Thursday, October 16, 2003

Iraq War: Was Iraq an "Imminent" Threat?

Cartoonist Tom Tomorrow has posted about a new defense that Iraq War fans are making, claiming that the Bush Administration never argued that Iraq was an imminent threat. This led me to a thought that seemed kind of original. But one of his correspondents came up with the same idea. But that's even better. Now I already know that at least one person out there in cyberspace agrees with me!

It seems like a really strange position. Now, I'm certainly no specialist in international law. But I do understand some of the relevant concepts. If a nation is threatened by imminent attack by an enemy, the threatened nation has a legal right of self-defense that could include launching a pre-emptive war.

In the Iraq War, this was particularly important for Tony Blair's government, because the British government's legal advisors were telling him that absent UN Security Council authorization, only an imminent threat from Iraq could justify an invasion. Otherwise, it would be a preventive war, which would count as an illegal "aggressive war" (the Nuremburg Tribunal term) in international law.

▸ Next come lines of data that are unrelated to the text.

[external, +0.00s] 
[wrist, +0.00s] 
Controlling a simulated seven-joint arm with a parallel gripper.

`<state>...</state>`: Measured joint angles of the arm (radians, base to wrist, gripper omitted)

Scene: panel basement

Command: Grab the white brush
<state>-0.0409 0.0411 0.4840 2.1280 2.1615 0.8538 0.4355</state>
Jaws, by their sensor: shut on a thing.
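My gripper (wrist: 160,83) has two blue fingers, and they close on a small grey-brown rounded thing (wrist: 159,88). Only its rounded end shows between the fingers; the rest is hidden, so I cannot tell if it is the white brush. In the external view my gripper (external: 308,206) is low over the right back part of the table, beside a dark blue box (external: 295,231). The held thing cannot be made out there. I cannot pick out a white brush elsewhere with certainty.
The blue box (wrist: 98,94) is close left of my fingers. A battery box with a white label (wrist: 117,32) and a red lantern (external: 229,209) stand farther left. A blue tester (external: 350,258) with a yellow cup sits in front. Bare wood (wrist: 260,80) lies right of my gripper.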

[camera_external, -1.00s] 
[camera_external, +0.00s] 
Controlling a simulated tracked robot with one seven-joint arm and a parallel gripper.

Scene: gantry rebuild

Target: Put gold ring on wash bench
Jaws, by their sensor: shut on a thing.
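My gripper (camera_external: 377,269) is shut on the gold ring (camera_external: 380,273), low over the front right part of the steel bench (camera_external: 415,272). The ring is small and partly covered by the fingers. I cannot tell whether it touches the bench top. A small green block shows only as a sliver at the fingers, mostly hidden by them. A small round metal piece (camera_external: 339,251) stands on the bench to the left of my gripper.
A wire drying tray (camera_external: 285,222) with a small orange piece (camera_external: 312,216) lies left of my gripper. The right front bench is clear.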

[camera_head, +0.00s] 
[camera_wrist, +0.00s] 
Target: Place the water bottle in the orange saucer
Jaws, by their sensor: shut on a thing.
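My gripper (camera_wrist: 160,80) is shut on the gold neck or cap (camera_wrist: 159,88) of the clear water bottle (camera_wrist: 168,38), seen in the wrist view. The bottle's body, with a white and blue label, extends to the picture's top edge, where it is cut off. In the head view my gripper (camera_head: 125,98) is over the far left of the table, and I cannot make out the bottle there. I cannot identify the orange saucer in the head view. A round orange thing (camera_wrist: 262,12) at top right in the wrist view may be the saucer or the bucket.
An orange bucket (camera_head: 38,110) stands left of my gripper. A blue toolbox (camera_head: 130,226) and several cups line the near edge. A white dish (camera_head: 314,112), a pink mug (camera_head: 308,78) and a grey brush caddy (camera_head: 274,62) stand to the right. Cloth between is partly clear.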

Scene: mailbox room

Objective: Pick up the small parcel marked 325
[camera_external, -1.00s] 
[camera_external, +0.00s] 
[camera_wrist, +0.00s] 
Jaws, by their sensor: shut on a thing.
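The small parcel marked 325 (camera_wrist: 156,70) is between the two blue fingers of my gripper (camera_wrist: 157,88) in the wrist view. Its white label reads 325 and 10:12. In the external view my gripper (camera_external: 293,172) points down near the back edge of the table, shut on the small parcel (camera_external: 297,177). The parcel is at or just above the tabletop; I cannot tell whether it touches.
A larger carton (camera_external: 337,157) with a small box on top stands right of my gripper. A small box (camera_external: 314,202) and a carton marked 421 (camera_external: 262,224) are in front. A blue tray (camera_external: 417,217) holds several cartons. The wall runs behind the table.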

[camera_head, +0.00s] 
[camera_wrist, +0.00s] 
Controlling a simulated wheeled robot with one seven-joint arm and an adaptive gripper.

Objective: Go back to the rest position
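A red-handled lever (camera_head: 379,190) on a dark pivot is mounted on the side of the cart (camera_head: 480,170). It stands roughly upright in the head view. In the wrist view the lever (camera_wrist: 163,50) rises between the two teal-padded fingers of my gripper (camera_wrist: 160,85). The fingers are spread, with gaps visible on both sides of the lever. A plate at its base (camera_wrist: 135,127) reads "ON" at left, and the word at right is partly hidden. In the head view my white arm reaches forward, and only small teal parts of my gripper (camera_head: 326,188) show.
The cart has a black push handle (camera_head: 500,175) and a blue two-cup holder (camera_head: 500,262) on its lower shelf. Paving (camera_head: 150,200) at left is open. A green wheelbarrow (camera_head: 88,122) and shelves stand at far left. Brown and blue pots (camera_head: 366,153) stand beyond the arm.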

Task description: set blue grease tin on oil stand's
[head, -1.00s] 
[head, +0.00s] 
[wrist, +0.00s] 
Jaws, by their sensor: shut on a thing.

The Bush Doctrine emphasizes that the US will be willing to undertake "pre-emptive" war against potential threats. But as critics like Arthur Schlesinger, Jr., have emphasized, the Bush Doctrine looks more like a doctrine of preventive war.

To state it a bit more briefly: In the absence of an overt aggressive act (like Iraq invading Kuwait) or Security Council authorization to enforce UN resolutions, an invasion of Iraq could only be a legal, pre-emptive war if the threat from Iraq was imminent. Otherwise, it's hard to see how it would be anything other than a preventive war, which is not allowed under international law.

So, it is really strange that Bush's supporters are making that argument. If the Administration wasn't even claiming that the threat was imminent, it's hard to see how the war could be justified under international law. And that argument certainly isn't going to help poor old Tony Blair out very much, either.